The potential is defined by [tex]U(x,y) = 0 [/tex] if [tex]-a \leq x \leq a [/tex] and [tex] -b \leq y \leq b[/tex] and infinite everywhere else.
Homework Equations
Since the wavefunction is separable I just solved the 1D infinite square potential for both X(x) and Y(y). The results are:
[tex] X(x) = ACos(\frac{n\pi x}{2a}) [/tex] for n odd and [tex] X(x) = ASin(\frac{n\pi x}{2a}) [/tex] for n even
and Likewise for Y(y)
My question is can I just combine these two results together to get the parity solutions for the total wavefunction?

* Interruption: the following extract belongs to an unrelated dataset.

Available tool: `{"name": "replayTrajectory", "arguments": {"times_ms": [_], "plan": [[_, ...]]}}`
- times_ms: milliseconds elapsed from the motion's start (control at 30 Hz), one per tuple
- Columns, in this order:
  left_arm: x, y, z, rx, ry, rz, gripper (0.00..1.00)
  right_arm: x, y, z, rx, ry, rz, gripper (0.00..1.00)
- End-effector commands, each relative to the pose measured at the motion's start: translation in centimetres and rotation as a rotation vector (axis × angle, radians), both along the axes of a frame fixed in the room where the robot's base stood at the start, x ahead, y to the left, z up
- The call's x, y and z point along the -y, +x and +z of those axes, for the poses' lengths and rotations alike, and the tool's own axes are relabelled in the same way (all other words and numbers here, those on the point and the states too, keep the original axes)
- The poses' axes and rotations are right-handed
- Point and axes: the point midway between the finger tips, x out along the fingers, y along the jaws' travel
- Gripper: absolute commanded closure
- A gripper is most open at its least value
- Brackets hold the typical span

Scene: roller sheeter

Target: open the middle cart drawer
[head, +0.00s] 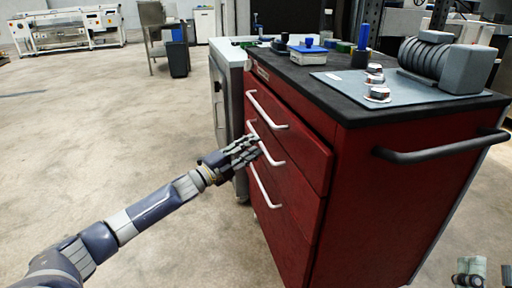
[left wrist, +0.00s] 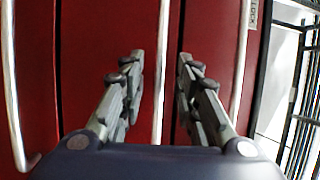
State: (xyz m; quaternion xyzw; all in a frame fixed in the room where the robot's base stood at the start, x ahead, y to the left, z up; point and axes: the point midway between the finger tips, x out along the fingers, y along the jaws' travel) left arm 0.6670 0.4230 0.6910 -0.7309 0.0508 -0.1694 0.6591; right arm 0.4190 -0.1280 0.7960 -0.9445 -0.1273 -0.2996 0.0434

[tex]\Psi(-x,-y) = \Psi(x,y)[/tex]
[tex]\Psi(x,y) = ACos(\frac{n_{x}\pi x}{2a})Cos(\frac{n_{y}\pi y}{2b})[/tex] [tex]n_{x}[/tex] odd, [tex]n_{y}[/tex] odd
[tex]\Psi(x,y) = ASin(\frac{n_{x}\pi x}{2a})Sin(\frac{n_{y}\pi y}{2b})[/tex] [tex]n_{x}[/tex] even, [tex]n_{y}[/tex] even
[tex]\Psi(-x,-y) = -\Psi(x,y)[/tex]
[tex]\Psi(x,y) = ACos(\frac{n_{x}\pi x}{2a})Sin(\frac{n_{y}\pi y}{2b})[/tex] [tex]n_{x}[/tex] odd, [tex]n_{y}[/tex] even
[tex]\Psi(x,y) = ASin(\frac{n_{x}\pi x}{2a})Cos(\frac{n_{y}\pi y}{2b})[/tex] [tex]n_{x}[/tex] even, [tex]n_{y}[/tex] odd
Is this correct?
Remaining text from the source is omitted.